So when his wife and sons suggested he watch Steven Spielberg’s 1993 film about the German industrialist and Nazi party member Oskar Schindler who saved more than 1,000 Jews by employing them in his factories, Friedman, a retired writer, didn’t want to know. “But they urged me, pushed me, said it was about my mother’s past.”

The year after the film came out, Friedman gave in, watched it and discovered that his wife and sons had been right. His mother Frieda was not one of the Jews saved by Schindler, but her life mapped the film’s trajectory closely.

She had first been imprisoned in Krakow Ghetto, then in Plaszow labour camp just outside it, and had witnessed Goeth shoot Jews from the balcony of his villa. “My mother would tell us how you’d be standing next to someone, hear the crack of a rifle, and then see them to fall with a thud to the ground.”

For the next four years the film “sort of sat” in his head, he said. He didn’t try to find out any more about his mother’s past.

But when his mother died in 1998, finding out more suddenly felt urgent for the New Yorker, then 48. “I told my little grandson that his grandmother had been a Holocaust survivor and I felt ashamed that I couldn’t tell him much more, that the details I had about her life were so modest.

“It was the same story with my father, Szlama, also a survivor who had died five years earlier with Alzheimer’s, probably, I now know, caused by the beatings he suffered in concentration camps.

“Unlike my mother, he never talked about the Shoah, but I knew nothing about him either.

“All my sister and I really knew was that our parents were a mess, that as children we’d had to wake them up when they had nightmares, and that they fought with each other constantly, mostly about money.”

Determined to rectify this lack of knowledge about his parents, Friedman spent the next five years researching Frieda and Szlama’s lives in pre-war and wartime Poland.

His research led to the family memoir Painful Joy, published on Yom HaShoah in 2022, and took him from New York, where he’s spent most of his adult life, to Sweden, where his parents went after their liberation from Bergen-Belsen, and to Poland, where they were born.

“Everywhere in Poland where my father had lived had been raised to the ground. But when I found the building in Krakow’s historic Jewish quarter Kazmierz, where my mother and her family set up home in 1919 and where she lived after she married her first husband, I stopped dead in my tracks,” he said.

“It was called 12 Jozefa Street and not only was it still standing, but it was also the central location in Schindler’s List.”

What’s more, after the film came out, the building, now familiar to millions of viewers, assumed almost iconic status and became a must-visit destination on Shoah education trips to Poland.

In 2018, Friedman went to see 12 Jozefa Street for himself. The impact it had on him was profound.

“My mother was a fantasist who made up whole chunks of her life. I assume because she hadn’t lived the one she wanted to. She said her first husband had his own studio, but it wasn’t true.
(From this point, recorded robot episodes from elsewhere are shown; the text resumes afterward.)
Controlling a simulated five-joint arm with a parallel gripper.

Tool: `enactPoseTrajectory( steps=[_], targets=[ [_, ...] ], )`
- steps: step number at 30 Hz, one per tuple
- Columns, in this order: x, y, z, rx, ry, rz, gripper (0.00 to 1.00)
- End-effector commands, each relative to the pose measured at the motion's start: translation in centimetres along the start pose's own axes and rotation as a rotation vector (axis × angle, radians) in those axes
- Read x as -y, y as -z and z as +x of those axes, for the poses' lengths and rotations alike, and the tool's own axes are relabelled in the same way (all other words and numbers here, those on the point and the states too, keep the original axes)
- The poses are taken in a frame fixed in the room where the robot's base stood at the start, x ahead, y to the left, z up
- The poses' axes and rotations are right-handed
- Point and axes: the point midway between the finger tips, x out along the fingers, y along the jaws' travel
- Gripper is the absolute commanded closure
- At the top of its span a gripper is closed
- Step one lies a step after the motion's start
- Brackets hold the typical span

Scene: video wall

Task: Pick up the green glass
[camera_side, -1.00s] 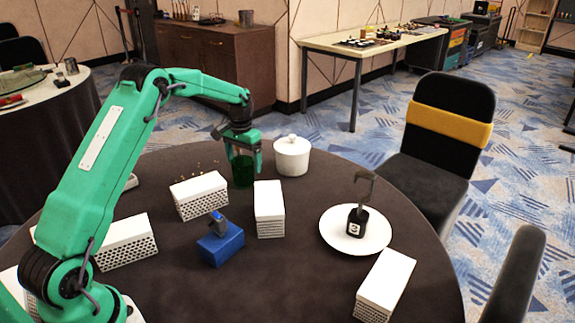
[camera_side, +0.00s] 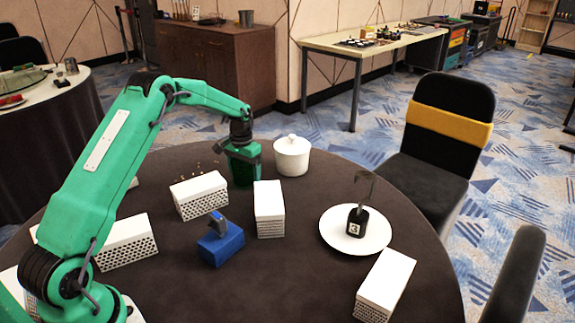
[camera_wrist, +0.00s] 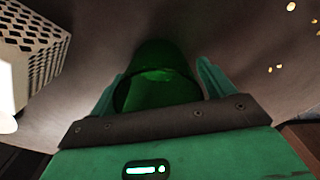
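The green glass (camera_side: 243,174) stands upright on the dark round table, behind the white perforated boxes and left of the white lidded pot. My gripper (camera_side: 243,152) is at the top of the glass, pointing down, and hides its upper part in the side view. In the wrist view the glass (camera_wrist: 160,72) lies between my two fingers (camera_wrist: 161,78), one on each side. A narrow gap shows between the right fingertip and the glass, so the gripper looks open around it. Contact at the left finger is unclear.
The white lidded pot (camera_side: 292,156) stands close to the right of the glass. White perforated boxes (camera_side: 200,195), (camera_side: 269,209) stand in front of it. A blue block (camera_side: 220,243) and a white plate (camera_side: 335,240) with a black object (camera_side: 357,222) are nearer the front.

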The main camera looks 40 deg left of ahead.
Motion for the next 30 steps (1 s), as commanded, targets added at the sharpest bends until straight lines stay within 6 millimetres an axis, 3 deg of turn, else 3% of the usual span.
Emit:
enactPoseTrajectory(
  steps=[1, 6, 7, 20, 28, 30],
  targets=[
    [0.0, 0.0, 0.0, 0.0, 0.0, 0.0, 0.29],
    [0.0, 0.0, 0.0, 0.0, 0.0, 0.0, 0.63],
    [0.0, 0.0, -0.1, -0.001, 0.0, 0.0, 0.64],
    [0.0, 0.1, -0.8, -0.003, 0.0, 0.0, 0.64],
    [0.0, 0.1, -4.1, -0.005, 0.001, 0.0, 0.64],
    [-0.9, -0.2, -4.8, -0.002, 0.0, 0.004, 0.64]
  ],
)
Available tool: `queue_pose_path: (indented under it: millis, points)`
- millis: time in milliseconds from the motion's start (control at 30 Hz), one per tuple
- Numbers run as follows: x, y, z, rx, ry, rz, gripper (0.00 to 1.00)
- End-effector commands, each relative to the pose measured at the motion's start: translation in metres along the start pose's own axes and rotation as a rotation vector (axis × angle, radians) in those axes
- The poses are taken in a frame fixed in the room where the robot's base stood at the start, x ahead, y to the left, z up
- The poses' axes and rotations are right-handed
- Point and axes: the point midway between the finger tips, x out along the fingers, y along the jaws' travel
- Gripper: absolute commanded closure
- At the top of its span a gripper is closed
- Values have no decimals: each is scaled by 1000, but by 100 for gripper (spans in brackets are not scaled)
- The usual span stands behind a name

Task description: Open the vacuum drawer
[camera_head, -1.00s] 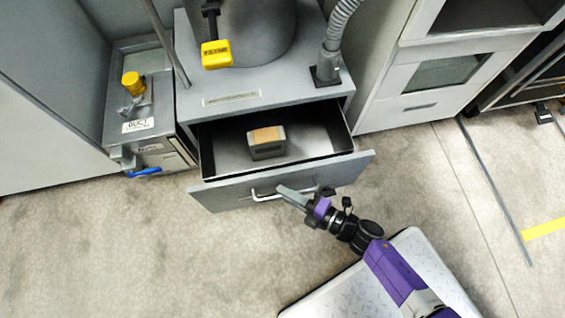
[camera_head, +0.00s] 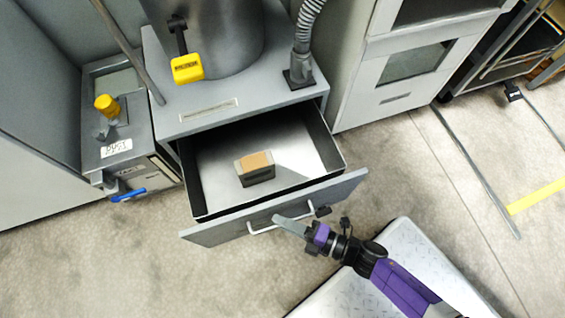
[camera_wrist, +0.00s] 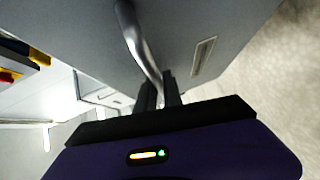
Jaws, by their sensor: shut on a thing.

She pretended she’d come from money, but she hadn’t. She used these stories to blame my father for not earning more, for not being more ambitious.

But the truth was her first husband, who had been murdered in Auschwitz, had made a very modest living making luggage and they were so poor she’d had to take in other people’s washing so they could eat.”

But she hadn’t fabricated 12 Jozefa Street and when Friedman saw the building for the first time, he sat on the steps outside it and watched Schindler’s List, for a second time, on his laptop. And he cried and cried and cried.

“Apart from Auschwitz it was the only place where I could be sure my mother had lived, somewhere that wasn’t a figment of her imagination. In a strange way, it was a place I could call home.”

Were he to meet Spielberg, he says he would thank him for “creating a film about the Holocaust to which a mass audience can relate, and that’s relatable to me in a very intimate way”.

And were she still with us, he says his mother would thank him too. “For all her losses and suffering, she’d have loved being able to say she’d lived in a building that had starred in a film.

“She thought she was beautiful and popular and a dancer, but in reality she was none of those things. But she did live at 12 Jozefa Street.”